Television is a battleground, and TV executives are aiming right at viewers -- especially the slower-moving consumers.
"We have a sniper focus on 8 p.m. to 10 p.m. to drive a power audience flow," said Ben Silverman, co-chairman of NBC Entertainment and Universal Media Studios, during a panel at the National Association of Television Program Executives meeting on Tuesday, in response to NBC's radical prime-time move by having Jay Leno running 10 p.m. five days a week, thus trimming the number of hours the network needs to program.
Somewhat along the same lines, Lionsgate chairman Jon Feltheimer said during a NATPE keynote that more niche targets are the answer. He noted the slices for the big TV cake are seemingly getting thinner and thinner.
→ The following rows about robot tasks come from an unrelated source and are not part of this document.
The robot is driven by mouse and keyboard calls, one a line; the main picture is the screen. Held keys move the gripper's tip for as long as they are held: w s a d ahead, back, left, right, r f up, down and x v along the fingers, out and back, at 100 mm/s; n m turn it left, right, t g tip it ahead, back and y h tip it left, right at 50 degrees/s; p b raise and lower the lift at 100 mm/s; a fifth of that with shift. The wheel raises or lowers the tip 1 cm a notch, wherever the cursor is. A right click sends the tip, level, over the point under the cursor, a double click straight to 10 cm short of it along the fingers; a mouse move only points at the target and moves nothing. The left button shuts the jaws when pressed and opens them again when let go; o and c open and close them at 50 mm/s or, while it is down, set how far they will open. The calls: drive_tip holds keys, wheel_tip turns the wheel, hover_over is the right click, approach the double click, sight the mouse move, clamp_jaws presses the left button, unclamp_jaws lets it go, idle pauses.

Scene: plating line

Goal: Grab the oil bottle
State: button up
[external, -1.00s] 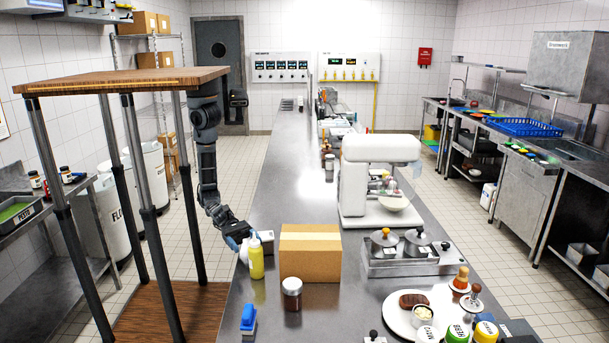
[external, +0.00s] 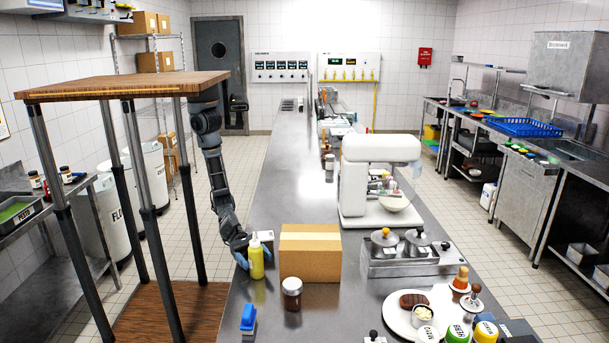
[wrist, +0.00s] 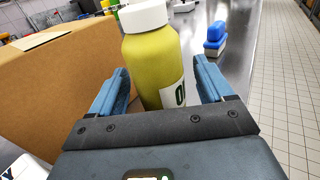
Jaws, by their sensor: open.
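The oil bottle (external: 256,261) is yellow-green with a white cap and stands upright near the counter's left edge. In the wrist view the bottle (wrist: 153,65) stands between the two blue fingers of my gripper (wrist: 165,88), with part of its label showing. My gripper (external: 243,262) is open, at the left side of the bottle in the external view. I cannot tell whether either finger touches the bottle. The bottle's lower part is hidden by the gripper in the wrist view.
A cardboard box (external: 310,257) stands close to the right of the bottle. A blue-and-white object (external: 248,319) lies near the counter's front left.

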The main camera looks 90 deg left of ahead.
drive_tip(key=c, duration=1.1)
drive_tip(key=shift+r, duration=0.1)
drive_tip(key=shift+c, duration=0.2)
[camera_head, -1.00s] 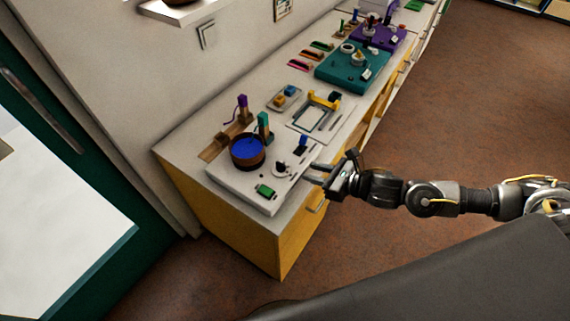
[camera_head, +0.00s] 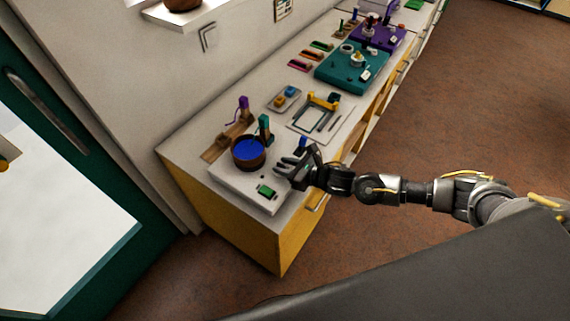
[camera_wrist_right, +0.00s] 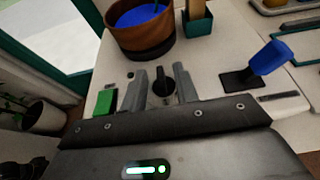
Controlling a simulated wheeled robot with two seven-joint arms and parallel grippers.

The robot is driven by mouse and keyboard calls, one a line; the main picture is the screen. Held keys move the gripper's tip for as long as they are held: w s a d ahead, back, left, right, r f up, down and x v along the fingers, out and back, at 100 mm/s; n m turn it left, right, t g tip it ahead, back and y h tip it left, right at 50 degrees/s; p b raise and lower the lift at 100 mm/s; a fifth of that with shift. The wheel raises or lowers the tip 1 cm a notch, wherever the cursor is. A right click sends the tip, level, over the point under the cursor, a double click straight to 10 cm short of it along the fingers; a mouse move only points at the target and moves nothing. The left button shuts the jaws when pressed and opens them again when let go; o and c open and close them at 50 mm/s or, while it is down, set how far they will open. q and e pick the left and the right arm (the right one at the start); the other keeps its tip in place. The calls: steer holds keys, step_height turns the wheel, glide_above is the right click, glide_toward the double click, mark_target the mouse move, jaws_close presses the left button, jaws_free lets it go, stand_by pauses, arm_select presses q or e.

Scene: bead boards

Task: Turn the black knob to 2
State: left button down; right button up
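The black knob (camera_wrist_right: 163,88) sits on the white board (camera_head: 236,188) at the near end of the counter. In the right wrist view it stands between the two fingers of my right gripper (camera_wrist_right: 160,86), which are spread apart with a gap on each side. In the head view the right gripper (camera_head: 284,165) reaches over the board from the right and hides the knob. The knob's scale numbers are not readable. My left gripper is not in view.
On the same board are a brown pot with blue contents (camera_head: 248,154), a green block (camera_head: 266,190) and a blue lever (camera_wrist_right: 270,58). A teal holder (camera_wrist_right: 197,20) stands beside the pot. Teal (camera_head: 337,74) and purple (camera_head: 384,39) boards lie farther along the counter.

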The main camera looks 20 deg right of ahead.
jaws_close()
But that's not bad news.
Feltheimer called for more risk-taking because, while the entertainment business is being sucked into the weak economy just like every other industry, there are actually more people watching more TV than ever before.
All this amounts to nice feel-good statements for an industry that has seen almost 80,000 jobs lost recently across a number of large media companies.
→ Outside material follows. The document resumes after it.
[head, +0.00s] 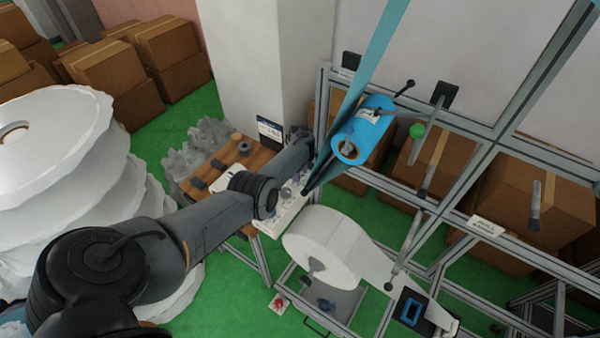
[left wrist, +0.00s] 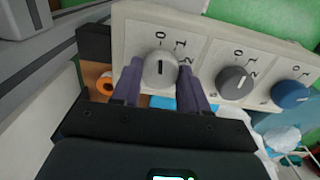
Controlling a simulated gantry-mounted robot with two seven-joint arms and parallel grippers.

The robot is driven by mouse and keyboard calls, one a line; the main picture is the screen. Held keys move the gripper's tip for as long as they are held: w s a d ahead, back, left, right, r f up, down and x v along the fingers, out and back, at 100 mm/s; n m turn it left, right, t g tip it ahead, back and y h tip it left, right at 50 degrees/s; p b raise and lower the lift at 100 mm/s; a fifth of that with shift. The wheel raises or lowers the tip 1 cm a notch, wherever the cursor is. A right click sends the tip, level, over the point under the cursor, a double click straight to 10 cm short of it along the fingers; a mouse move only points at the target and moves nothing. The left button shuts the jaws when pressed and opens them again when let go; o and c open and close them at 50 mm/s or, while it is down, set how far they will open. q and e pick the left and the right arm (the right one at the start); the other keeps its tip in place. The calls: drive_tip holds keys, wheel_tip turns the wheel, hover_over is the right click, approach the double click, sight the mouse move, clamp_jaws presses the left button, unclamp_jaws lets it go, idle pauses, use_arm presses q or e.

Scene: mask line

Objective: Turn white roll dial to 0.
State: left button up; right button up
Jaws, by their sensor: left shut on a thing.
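In the left wrist view a white panel (left wrist: 210,40) carries a row of three dials. The white dial (left wrist: 160,72) is at the left, with 0, 1 and 2 printed around its upper right side. Its dark pointer mark stands nearly upright in the picture, toward the 0. My left gripper (left wrist: 162,92) is shut on this dial, one dark finger on each side. In the head view the same panel (head: 272,226) is partly hidden by my left arm, and the dial itself is too small to make out. My right gripper is not in view.
A grey dial (left wrist: 235,82) and a blue dial (left wrist: 291,95) sit to the right on the panel. The white roll (head: 325,245) and the blue roll (head: 362,132) hang on the frame close by. A wooden table (head: 222,178) stands behind my left arm.

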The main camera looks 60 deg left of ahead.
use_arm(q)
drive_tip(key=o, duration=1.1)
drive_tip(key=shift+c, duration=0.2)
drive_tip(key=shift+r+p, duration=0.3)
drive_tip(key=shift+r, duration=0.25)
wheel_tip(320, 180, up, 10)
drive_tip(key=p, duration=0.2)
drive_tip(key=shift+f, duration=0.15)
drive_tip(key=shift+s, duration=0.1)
Entertainment can be recession-resistant -- you just have to pick your spots. NetFlix, the mail-order DVD rental company, had its biggest fourth quarter ever -- with its stock soaring 15% on Tuesday. Why? One analyst says the results were "driven in part by consumers substituting the far cheaper Netflix service for theater viewing."
Does this speak to the niche, sniper focus needed to win in this media business environment -- or just sluggish, cost-conscious entertainment consumers not willing to leave their couches or homes for entertainment?